それより問題なのは、推奨意向は高いのにロイヤルティーが下がってしまうケースだ。カフェ業界、エンターテインメント業界で不動の人気ブランドと見られている「スターバックス」「東京ディズニーリゾート(TDR)」にその兆候がうかがえる。
両ブランドとも、前々回の調査では顧客満足、推奨意向、ロイヤルティーともにトップの“三冠王”だったが、前回調査で顧客満足が2位に落ち、最新調査ではロイヤルティーも下がるという同様の推移をたどっている。TDRは入場料の値上げが毎年続いていること、スタバは競合他社が比較的安価な食事メニューを充実させたことで相対的に割高感が出ていることが、影響したと思われる。

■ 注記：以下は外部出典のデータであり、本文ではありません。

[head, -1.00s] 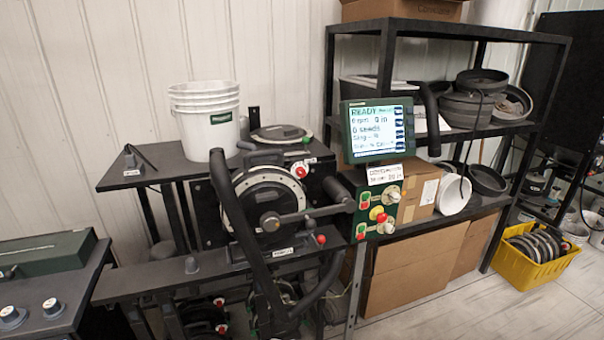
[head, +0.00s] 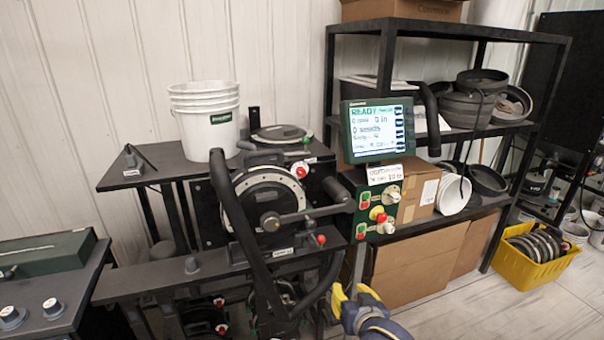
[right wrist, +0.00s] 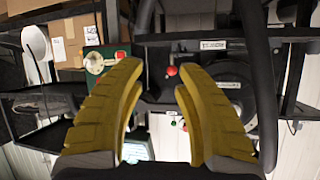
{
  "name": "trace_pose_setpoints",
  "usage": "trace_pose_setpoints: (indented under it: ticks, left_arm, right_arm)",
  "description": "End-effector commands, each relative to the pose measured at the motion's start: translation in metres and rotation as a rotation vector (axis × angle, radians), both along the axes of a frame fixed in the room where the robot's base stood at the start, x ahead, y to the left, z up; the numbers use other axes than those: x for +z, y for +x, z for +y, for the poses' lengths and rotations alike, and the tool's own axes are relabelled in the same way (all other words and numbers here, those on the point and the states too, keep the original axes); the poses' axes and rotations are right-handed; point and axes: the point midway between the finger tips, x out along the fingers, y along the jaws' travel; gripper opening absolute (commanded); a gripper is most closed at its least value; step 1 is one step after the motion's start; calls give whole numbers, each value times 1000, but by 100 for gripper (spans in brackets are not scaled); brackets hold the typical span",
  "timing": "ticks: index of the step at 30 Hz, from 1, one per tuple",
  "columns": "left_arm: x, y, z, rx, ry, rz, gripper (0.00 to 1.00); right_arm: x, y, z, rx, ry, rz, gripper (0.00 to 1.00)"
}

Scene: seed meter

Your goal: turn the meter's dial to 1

人気ブランドにネガティブな反応が出始めているのに、NPSで問う推奨意向が高止まりしてしまうのは、NPSの弱点と言えそうだ。徐々に満足度とロイヤルティーが低下していても、強いブランド力があると人に薦める局面で名前が挙がりやすい。その意味でNPSは変化に対してすぐに変動しにくい遅行指標の側面がある。NPSを過信し、スコアが業界上位であることに安住していると、問題点の把握が遅れる可能性があることに注意したい。
疑問5:NPS代替案 ロイヤルティー向上の秘策
ここまで見てきたように、NPSの導入には、相応の覚悟と理解、結果を改善につなげる協力体制、自社にふさわしい指標であるかの見極めなど、事前に解決しておくべき要件が多く、早期の導入が難しい場合も少なくない。それでも、NPS視点に立った施策や考え方を部分的に取り入れて、改善していくことはできる。

分かりやすいのはFacebookページのシェア数の改善だ。無料の投稿はファン全体の十数パーセントにしか表示されないと言われる中、自発的にシェアしてくれるファンが多ければリーチを大きく伸ばせる。いいね!を押すが、シェアには遠慮気味な人が多いからこそ、シェアしたくなる投稿の追求は価値がある。
日本航空(JAL)と全日本空輸(ANA)のFacebookページは、ファン数が拮抗しているが、1投稿当たりのシェア数についてはANAがやや優勢だ。これはなぜか。ANAは、マイレージクラブのうち搭乗回数が少ないライト会員層および非会員を対象に、旅行需要とANAへの愛着喚起を目的に運営している。客室乗務員や機長、整備士などが登場する月曜朝から、美しい写真と「良い週末を♪」のコメントで締めくくる金曜まで、プログラムの流れをしっかり組んでおり、離着陸動画や飛行機のトリビアなどは多数シェアされる。シェアを増やす観点で参考になる運営方法だ。
NPSが自社に合うか。あるいはNPSだけを測ればよいのか。迷う場合は前述のJCSIにならって、顧客満足度、推奨意向、ロイヤルティーの3つを尋ねてみるのもいいだろう。JCSIのサイトに質問例が載っているので参考になる。

他にもロイヤルティーを測る指標はいくつかある。米タムキングループが調査、公表している顧客体験(CX)調査は、企業とのやりとりについて、「やりたいことを達成できたか(成功~失敗)」「容易にできたか(容易~困難)」「どんな感情を持ったか(感動~失望)」の3つの観点で各7段階評価してもらい、平均スコアを割り出す。
自社の経営課題とマッチする調査・設問内容を設計し、上がってきた声を解決しながら、定点観測を続けて改善を繰り返していけば、ロイヤルティーと推奨意向を業界トップクラスに高めることは決して不可能ではない。